• **What the exercise asks**
From the records below, please print only the lines from the one containing "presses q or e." through the one containing "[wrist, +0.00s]", both included. Skip the pictures.

Manipulation episode records:
════════════════

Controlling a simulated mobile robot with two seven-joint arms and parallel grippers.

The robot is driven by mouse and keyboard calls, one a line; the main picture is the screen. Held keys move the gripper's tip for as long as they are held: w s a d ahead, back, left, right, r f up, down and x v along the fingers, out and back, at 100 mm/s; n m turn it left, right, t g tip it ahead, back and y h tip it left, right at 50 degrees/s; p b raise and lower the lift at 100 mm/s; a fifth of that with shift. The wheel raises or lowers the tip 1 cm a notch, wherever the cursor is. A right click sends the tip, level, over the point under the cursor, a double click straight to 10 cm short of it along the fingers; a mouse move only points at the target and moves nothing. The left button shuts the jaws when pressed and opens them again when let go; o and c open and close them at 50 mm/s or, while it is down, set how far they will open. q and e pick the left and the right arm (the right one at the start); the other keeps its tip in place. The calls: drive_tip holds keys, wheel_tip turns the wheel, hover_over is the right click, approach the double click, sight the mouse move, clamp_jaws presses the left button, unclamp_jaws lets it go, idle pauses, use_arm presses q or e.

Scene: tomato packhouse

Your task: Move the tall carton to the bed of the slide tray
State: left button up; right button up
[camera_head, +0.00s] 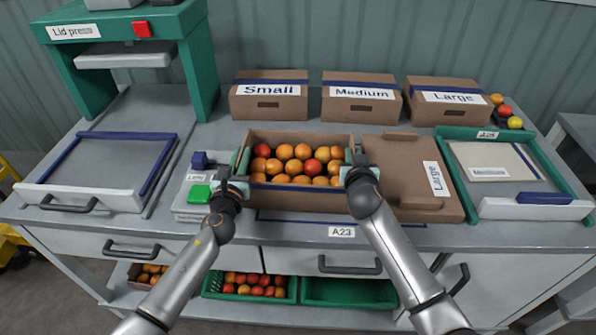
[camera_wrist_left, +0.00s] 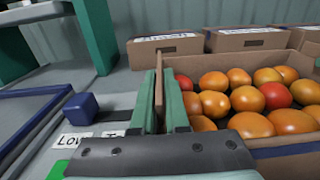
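The open carton (camera_head: 300,197), brown with a blue stripe and filled with orange and red tomatoes, stands on the bench in the middle; its near right side also shows in the left wrist view (camera_wrist_left: 285,150). My left gripper (camera_head: 241,172) is at its left wall. In the left wrist view that wall (camera_wrist_left: 158,92) stands between the two green fingers, which look closed on it. My right gripper (camera_head: 350,166) is at the right wall, its fingers apparently closed there too, though partly hidden. The slide tray (camera_head: 90,197), a grey bed with blue rails and a front handle, is at the left, empty.
The green lid press (camera_head: 198,65) stands behind the slide tray. The Large lid (camera_head: 405,172) is close right. Small, Medium and Large cartons (camera_head: 362,105) line the back.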

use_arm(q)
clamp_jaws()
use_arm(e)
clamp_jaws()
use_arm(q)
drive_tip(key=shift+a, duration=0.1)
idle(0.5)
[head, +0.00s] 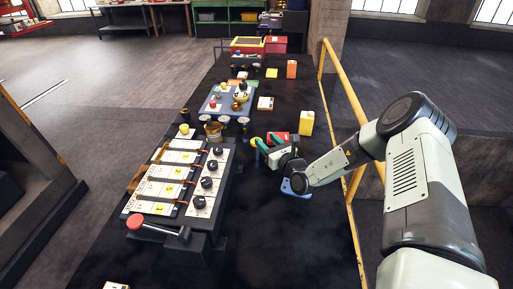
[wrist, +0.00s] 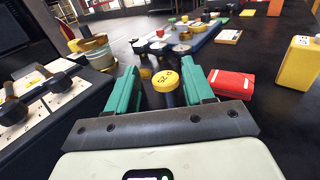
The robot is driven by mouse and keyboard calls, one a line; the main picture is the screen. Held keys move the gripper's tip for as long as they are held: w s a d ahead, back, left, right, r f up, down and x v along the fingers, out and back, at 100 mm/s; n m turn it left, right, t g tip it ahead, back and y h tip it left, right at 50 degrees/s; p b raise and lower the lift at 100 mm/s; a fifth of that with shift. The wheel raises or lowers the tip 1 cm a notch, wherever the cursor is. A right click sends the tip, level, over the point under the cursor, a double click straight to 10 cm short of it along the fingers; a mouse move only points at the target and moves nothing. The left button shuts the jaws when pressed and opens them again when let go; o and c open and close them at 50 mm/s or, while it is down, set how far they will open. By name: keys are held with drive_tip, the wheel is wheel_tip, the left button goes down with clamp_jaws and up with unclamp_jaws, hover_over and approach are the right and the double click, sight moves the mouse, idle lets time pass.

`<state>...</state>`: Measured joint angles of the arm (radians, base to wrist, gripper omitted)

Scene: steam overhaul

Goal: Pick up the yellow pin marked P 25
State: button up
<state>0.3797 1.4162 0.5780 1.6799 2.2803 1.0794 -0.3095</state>
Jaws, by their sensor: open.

════════════════

• **Finished answer**
The robot is driven by mouse and keyboard calls, one a line; the main picture is the screen. Held keys move the gripper's tip for as long as they are held: w s a d ahead, back, left, right, r f up, down and x v along the fingers, out and back, at 100 mm/s; n m turn it left, right, t g tip it ahead, back and y h tip it left, right at 50 degrees/s; p b raise and lower the lift at 100 mm/s; a fifth of that with shift. The wheel raises or lowers the tip 1 cm a notch, wherever the cursor is. A right click sends the tip, level, over the point under the cursor, a double click straight to 10 cm short of it along the fingers; a mouse move only points at the target and moves nothing. The left button shuts the jaws when pressed and opens them again when let go; o and c open and close them at 50 mm/s or, while it is down, set how far they will open. q and e pick the left and the right arm (the right one at the start); the other keeps its tip in place. The calls: drive_tip holds keys, wheel_tip turns the wheel, hover_over is the right click, approach the double click, sight the mouse move, clamp_jaws presses the left button, unclamp_jaws lets it go, idle pauses, use_arm presses q or e.

Scene: tomato packhouse

Your task: Move the tall carton to the bed of the slide tray
State: left button up; right button up
[camera_head, +0.00s] 
[camera_wrist_left, +0.00s] 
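The open carton (camera_head: 300,197), brown with a blue stripe and filled with orange and red tomatoes, stands on the bench in the middle; its near right side also shows in the left wrist view (camera_wrist_left: 285,150). My left gripper (camera_head: 241,172) is at its left wall. In the left wrist view that wall (camera_wrist_left: 158,92) stands between the two green fingers, which look closed on it. My right gripper (camera_head: 350,166) is at the right wall, its fingers apparently closed there too, though partly hidden. The slide tray (camera_head: 90,197), a grey bed with blue rails and a front handle, is at the left, empty.
The green lid press (camera_head: 198,65) stands behind the slide tray. The Large lid (camera_head: 405,172) is close right. Small, Medium and Large cartons (camera_head: 362,105) line the back.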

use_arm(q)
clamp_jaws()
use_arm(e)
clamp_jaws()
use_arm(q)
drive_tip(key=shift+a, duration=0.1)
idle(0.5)
[head, +0.00s] 
[wrist, +0.00s] 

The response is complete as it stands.